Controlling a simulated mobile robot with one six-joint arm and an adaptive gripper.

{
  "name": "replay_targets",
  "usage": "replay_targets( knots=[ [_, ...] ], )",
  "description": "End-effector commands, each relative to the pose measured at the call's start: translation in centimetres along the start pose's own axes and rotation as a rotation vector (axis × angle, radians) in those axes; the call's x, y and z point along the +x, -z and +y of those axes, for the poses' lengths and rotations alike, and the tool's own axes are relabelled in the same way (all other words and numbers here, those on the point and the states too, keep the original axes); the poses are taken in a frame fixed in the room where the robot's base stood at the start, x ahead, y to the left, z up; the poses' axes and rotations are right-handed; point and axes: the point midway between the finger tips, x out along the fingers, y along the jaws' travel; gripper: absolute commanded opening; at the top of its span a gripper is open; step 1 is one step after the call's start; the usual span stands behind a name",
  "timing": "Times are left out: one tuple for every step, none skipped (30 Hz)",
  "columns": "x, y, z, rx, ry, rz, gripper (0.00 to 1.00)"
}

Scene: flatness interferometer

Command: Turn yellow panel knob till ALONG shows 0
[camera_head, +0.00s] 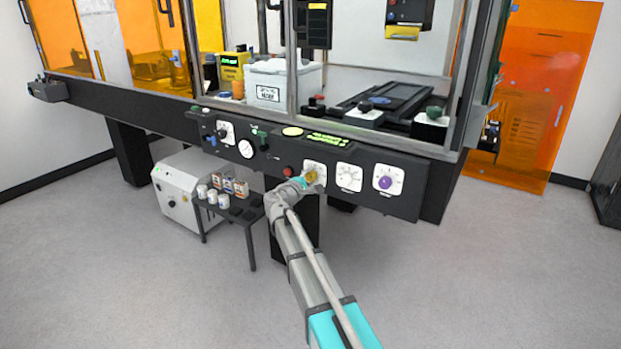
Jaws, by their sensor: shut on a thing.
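The yellow panel knob (311,176) sits on a white dial plate on the black front panel (405,200) of the machine. My gripper (305,181) is at this knob and shut on it, and it covers part of the knob and plate. The arm reaches up to it from the lower right. A green-lit display (328,138) is on the ledge above the knob. Its characters are too small to read, so I cannot tell what ALONG shows.
Right of the yellow knob are a white dial (349,177) and a purple knob (387,183). A red button (288,171) is close on the left, with a round gauge (246,149) beyond. A small black table (240,212) with cups stands below left. The floor in front is clear.

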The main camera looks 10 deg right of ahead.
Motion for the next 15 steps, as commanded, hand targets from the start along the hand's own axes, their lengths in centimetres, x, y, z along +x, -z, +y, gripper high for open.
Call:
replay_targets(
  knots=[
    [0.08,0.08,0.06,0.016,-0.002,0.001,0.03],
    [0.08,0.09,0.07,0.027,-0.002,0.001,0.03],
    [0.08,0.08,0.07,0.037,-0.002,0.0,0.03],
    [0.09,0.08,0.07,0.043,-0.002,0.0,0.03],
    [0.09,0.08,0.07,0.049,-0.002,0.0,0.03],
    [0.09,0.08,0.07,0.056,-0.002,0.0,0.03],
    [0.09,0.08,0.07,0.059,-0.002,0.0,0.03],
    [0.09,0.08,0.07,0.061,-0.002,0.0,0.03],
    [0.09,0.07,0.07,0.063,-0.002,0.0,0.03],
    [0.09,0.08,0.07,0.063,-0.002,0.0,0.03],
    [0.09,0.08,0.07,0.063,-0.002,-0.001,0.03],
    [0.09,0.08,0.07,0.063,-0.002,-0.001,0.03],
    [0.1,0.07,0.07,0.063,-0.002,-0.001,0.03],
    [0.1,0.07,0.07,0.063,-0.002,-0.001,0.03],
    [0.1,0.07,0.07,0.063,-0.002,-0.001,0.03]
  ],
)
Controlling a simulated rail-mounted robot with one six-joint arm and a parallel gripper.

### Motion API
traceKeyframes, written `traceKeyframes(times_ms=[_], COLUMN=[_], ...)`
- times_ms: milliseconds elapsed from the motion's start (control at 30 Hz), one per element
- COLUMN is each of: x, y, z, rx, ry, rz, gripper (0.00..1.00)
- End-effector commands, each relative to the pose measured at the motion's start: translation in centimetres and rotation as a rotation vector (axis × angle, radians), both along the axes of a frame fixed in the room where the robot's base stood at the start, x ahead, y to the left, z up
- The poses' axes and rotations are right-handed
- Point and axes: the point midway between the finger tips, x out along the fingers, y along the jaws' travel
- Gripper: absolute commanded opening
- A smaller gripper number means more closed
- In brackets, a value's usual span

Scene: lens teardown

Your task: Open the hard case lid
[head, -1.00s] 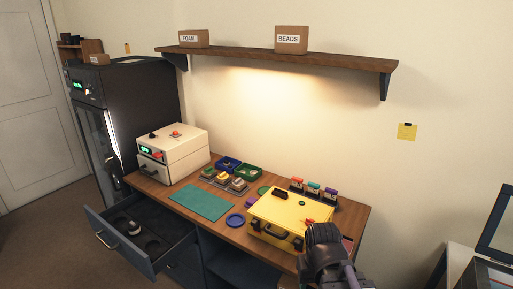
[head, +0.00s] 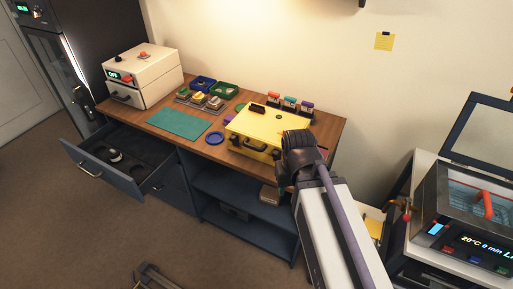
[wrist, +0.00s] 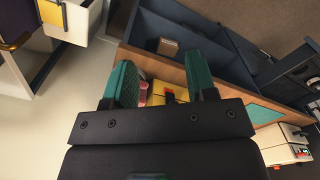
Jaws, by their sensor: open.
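The yellow hard case (head: 258,124) lies on the right part of the wooden bench with its lid shut. A black carry handle (head: 256,146) and dark latches show on its front side. My gripper, at the end of my arm by the case's right side, has its fingertips hidden behind my wrist in the head view. In the wrist view my gripper (wrist: 160,82) shows two teal fingers spread apart with nothing held between them. A small part of yellow (wrist: 172,92) shows beyond the gap, mostly hidden by the gripper body. I cannot tell whether the fingers touch the case.
Marker-like coloured items (head: 290,101) stand behind the case. A blue ring dish (head: 215,138) and green mat (head: 180,123) lie to its left. An open drawer (head: 118,165) juts out at front left. A bath-like device (head: 470,225) stands at the right.

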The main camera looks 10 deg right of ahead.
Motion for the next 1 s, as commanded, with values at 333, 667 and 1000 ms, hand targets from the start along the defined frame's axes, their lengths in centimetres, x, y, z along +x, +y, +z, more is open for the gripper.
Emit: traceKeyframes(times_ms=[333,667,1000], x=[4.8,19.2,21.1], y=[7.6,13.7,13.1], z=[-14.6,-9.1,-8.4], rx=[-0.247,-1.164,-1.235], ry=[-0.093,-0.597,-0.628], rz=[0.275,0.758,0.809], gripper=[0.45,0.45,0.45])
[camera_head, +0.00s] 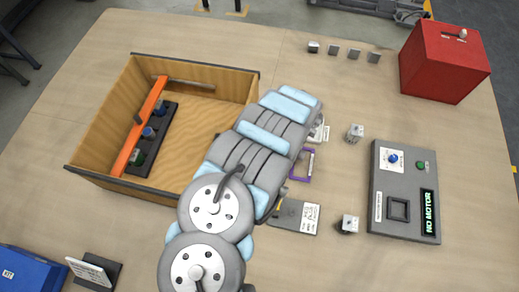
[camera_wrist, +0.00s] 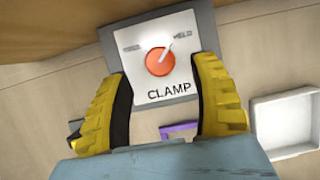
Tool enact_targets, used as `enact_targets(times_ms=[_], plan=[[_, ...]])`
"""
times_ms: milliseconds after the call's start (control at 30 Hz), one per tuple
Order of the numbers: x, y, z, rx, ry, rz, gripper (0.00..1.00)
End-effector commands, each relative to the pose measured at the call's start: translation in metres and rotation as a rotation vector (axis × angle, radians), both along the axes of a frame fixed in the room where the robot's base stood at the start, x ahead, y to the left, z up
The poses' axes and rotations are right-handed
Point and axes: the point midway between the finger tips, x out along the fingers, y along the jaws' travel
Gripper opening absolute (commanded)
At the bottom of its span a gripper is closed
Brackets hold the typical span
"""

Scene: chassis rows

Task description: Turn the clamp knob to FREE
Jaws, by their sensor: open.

> [DIRECTIVE] Restate the listing exactly, starting at its first line and ending at the line where "knots=[ [_, ...]" occurs; include both and no other lines.

> [RESULT BELOW]
Controlling a simulated mobile robot with one six-joint arm and an adaptive gripper.

{
  "name": "replay_targets",
  "usage": "replay_targets( knots=[ [_, ...] ], )",

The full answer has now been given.